A few weeks ago this blog reported on the judgment of the German Federal Court of Justice which decided that the presumption of knowledge envisaged by the Court of Justice of the European Union (CJEU) in GS Media [Katposts here] for for-profit link providers would not be applicable to search engines due to their importance to the functioning of the internet.
I have been made aware that this decision is not an isolated instance, and a similar line of reasoning can be found also in another recent German judgment, ie the one of the Regional Court of Hamburg issued earlier this year (308 O 151/17). Also this ruling shows a certain disagreement with recent CJEU case law on the right of communication to the public, including in the linking context, and warns against the dangers of intending the GS Media presumption of knowledge in too a broad sense.

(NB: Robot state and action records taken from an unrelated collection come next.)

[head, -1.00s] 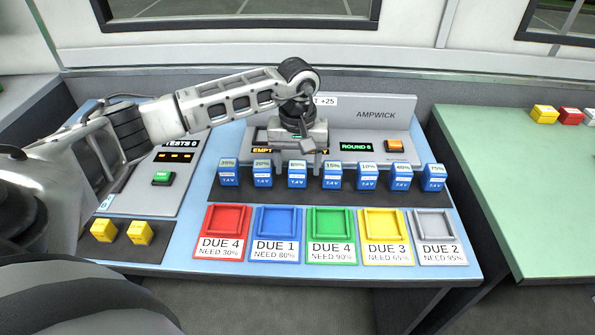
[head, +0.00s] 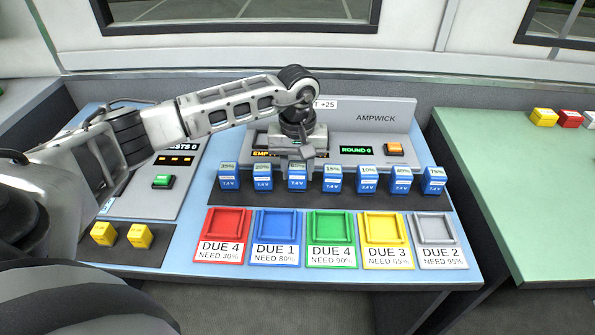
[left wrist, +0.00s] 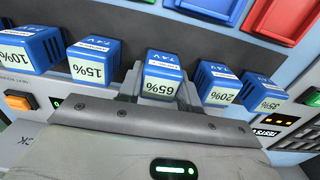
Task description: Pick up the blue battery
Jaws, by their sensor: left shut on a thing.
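Several blue batteries stand in a row on the dark rack at the back of the blue table. The third from the left, the blue battery (head: 297,181), shows 65% in the left wrist view (left wrist: 164,68). My left gripper (head: 302,159) reaches down over it from behind and is shut on it. In the left wrist view the battery sits between the fingers, level with its neighbours, and I see no clear lift. Its neighbours are the 20% battery (left wrist: 218,80) and the 15% battery (left wrist: 93,58). My right gripper is not in view.
In front of the rack lie red (head: 225,222), blue (head: 276,225), green (head: 331,226), yellow (head: 385,227) and grey (head: 435,229) trays, all empty. Two yellow batteries (head: 140,236) stand front left. The Ampwick panel (head: 376,119) rises behind. Neighbouring batteries stand close on both sides.

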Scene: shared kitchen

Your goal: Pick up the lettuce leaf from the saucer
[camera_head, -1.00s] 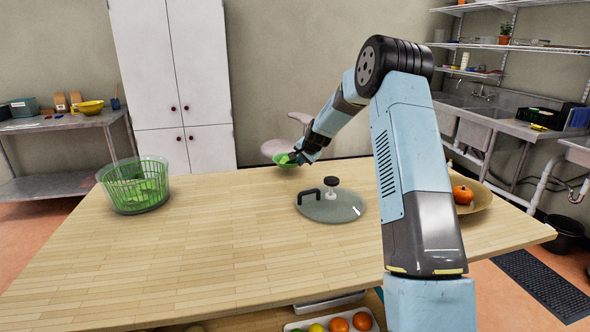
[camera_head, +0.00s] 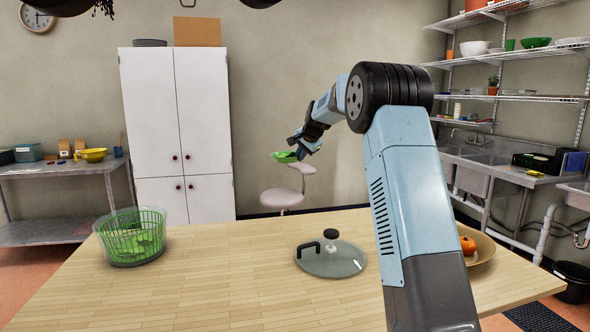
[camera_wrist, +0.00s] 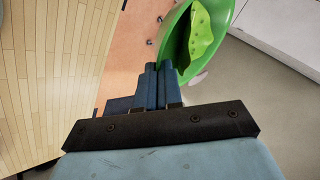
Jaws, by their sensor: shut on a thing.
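My gripper (camera_head: 298,145) is raised above the far edge of the table. In the wrist view its jaws (camera_wrist: 166,72) are shut on the rim of a green saucer (camera_wrist: 184,40), which is lifted clear of the table. The lettuce leaf (camera_wrist: 203,32), light green with darker spots, lies inside the saucer, apart from the jaws. In the head view the saucer (camera_head: 284,157) is small and hangs in front of the wall; the leaf is hard to make out there.
On the wooden table (camera_head: 210,290) stand a green salad spinner basket (camera_head: 133,237) at left, a glass lid with black handles (camera_head: 332,262) in the middle and a tan bowl with an orange fruit (camera_head: 484,250) at right. A pink chair (camera_head: 282,198) stands behind the table.

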The decision orginated in the context of proceedings brought against the operator of a product search engine which lists furniture and home accessories for sale. The results are obtained by aggregating the listings of over 200 online shops. Further to a certain search, the defendant’s site displays results which consists of photographs (stored on third-party sites) of relevant products and links to the various listings.
The claimant operates an internet site on which it offers photos and products displayed by photos depicting a pug dog named Loulou, including the photograph below (to which it owns the copyright):
Use of the photograph above is licensed to third parties. One day, the claimant found out that the defendant's website displayed among the various results also a listing for a cushion (available for sale on Amazon) that reproduced - without its permission - the Loulou photograph above:
The claimant submitted that, by displaying this result, the defendant made an unauthorised act of communication to the public pursuant to §§ 15(2) UrhG and 19a UrhG.

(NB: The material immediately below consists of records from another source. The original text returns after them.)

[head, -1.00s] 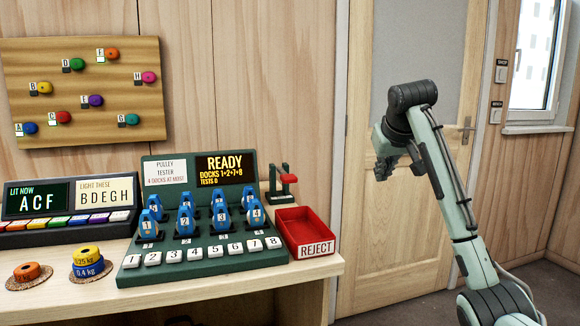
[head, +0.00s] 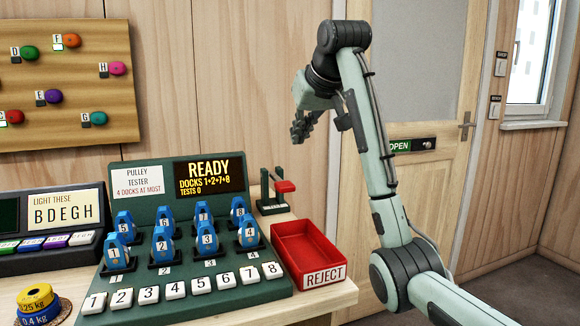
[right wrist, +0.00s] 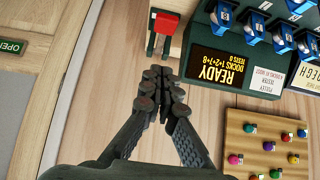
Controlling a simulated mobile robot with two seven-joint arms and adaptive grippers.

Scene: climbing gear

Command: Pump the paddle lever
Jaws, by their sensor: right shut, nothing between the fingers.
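The paddle lever (head: 285,186) is a red paddle on a small dark green stand at the back right of the bench, between the tester's display and the red tray. In the right wrist view the red paddle (right wrist: 163,22) shows at the top, just beyond my fingertips. My right gripper (head: 299,131) is above the lever in the head view, apart from it. In the right wrist view its fingers (right wrist: 159,88) are together with nothing between them. My left gripper is in no view.
The pulley tester (head: 188,266) with several blue pulleys and numbered keys stands left of the lever. The red REJECT tray (head: 322,278) is in front of it. A holds board (head: 118,115) hangs on the wall, and a door (head: 430,188) is at the right.

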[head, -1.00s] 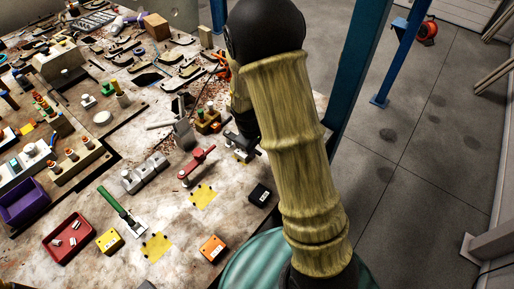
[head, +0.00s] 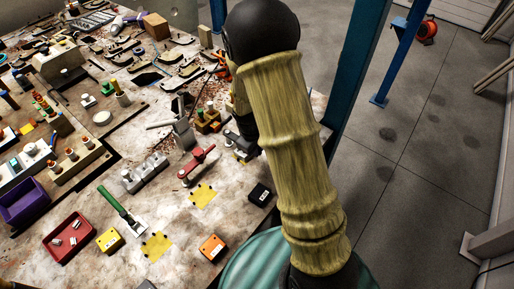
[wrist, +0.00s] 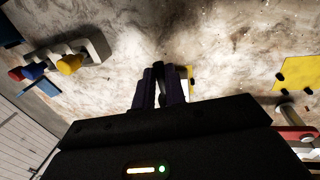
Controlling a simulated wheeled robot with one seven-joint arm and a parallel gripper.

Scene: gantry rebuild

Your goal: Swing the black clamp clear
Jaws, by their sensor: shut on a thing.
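The black clamp (head: 238,142) stands near the table's right side in the head view, partly hidden behind my arm. Its dark handle (wrist: 160,72) shows in the wrist view between the two fingers of my gripper (wrist: 160,88). My gripper is shut on that handle. In the head view my arm covers most of the gripper, so the grip itself is hidden there. Part of the clamp's pale base shows below the handle.
A red-handled clamp (head: 196,160) stands just left of the black clamp; a green-handled one (head: 115,202) is further left. A black box (head: 260,194), an orange box (head: 212,246) and a yellow box (head: 109,240) lie near the front. A blue post (head: 352,75) rises right of my arm.

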Being a for-profit undertaking, according to the claimant, the defendant had an obligation to ensure that the links displayed through its search engine would be to lawful content.
The Hamburg court dismissed the action, holding that the simple linking of a work hosted on a third-party site by way of 'framing' does not constitute an act of making available to the public within §19a UrhG. Referring to the decisions in Die Realität I and II, according to the court this is so because it is the operator of the third-party site that decides on the making available of the work at issue.
Accordingly, the only provision that might come into consideration is the 'unnamed' right of communication to the public within §15(2) UrhG. To determine whether that would be actually the case, the court deemed it necessary to review relevant CJEU case law on Article 3(1) of the InfoSoc Directive.
The Hamburg court recalled the requirements of (1) an act of communication (2) directed to a public, as well as the other interdependent criteria employed by the CJEU and the 'indispensable intervention' of the user. The court then focused on the GS Media presumption of knowledge for link providers that act with a profit-making intention.
The court excluded that there would be a communication to the public in the case at issue. Although the requirement of the 'new public' was met, the act at issue would not take place with the indispensable intervention of the defendant, ie - as the CJEU held in Filmspeler [here] - an intervention made “with full knowledge of the consequences” of such conduct.
According to the Hamburg court, the defendant in this case - although operating for a profit - had neither positive knowledge of the unlawfulness of the offer displayed through its search engine, nor could it have acquired knowledge of the offer’s unlawfulness in a reasonable way. The court also noted that a platform like Amazon is not usually associated with unlawful listings.
The links displayed were created through a completely automated process and the relevant offers were not subject to any editing or other manual control. This means that it cannot be assumed that the defendant had knowledge that the offer at issue incorporated content that would infringe the claimant's rights.
In addition, upon becoming aware of the unlawfulness of the listing, the defendant promptly removed it.
According to the court, considering that the defendant's databank contains 50 million offers, it would be unreasonable to expect that every single link is checked beforehand. In the event of (several) completely automated processes it cannot be expected that the GS Media presumption operates in relation to each and every link. Referring to the Opinion of Advocate General Szpunar in Ziggo [here], the Hamburg court held that holding otherwise would extend liability to every imaginable far-removed contribution due to negligible lack of knowledge and, therefore, on the basis of merely fictitious intention.
The court added that any different interpretation would also result in an undue compression of one's own freedom to conduct a business, as per Article 16 of the Charter of Fundamental Rights of the European Union.
As to whether things would change in the event that the link provider adopts third-party content as its own (which in any case was not what happened here), the court stated that this remains uncertain at the EU level.
The decision of the Hamburg court, similarly to the one of the Federal Court of Justice, warns against an overly broad understanding of both communication to the public and the obligations imposed on link providers that operate for profit, especially if these handle a high number of links.
Some aspects of the CJEU judgments discussed by the German courts are ambiguous and in need of further clarification. One might wonder whether national courts are best placed to carry out such an explanatory task or whether, instead, clarification at the CJEU level might be a better option to avoid inconsistent applications of relevant judgments by national courts.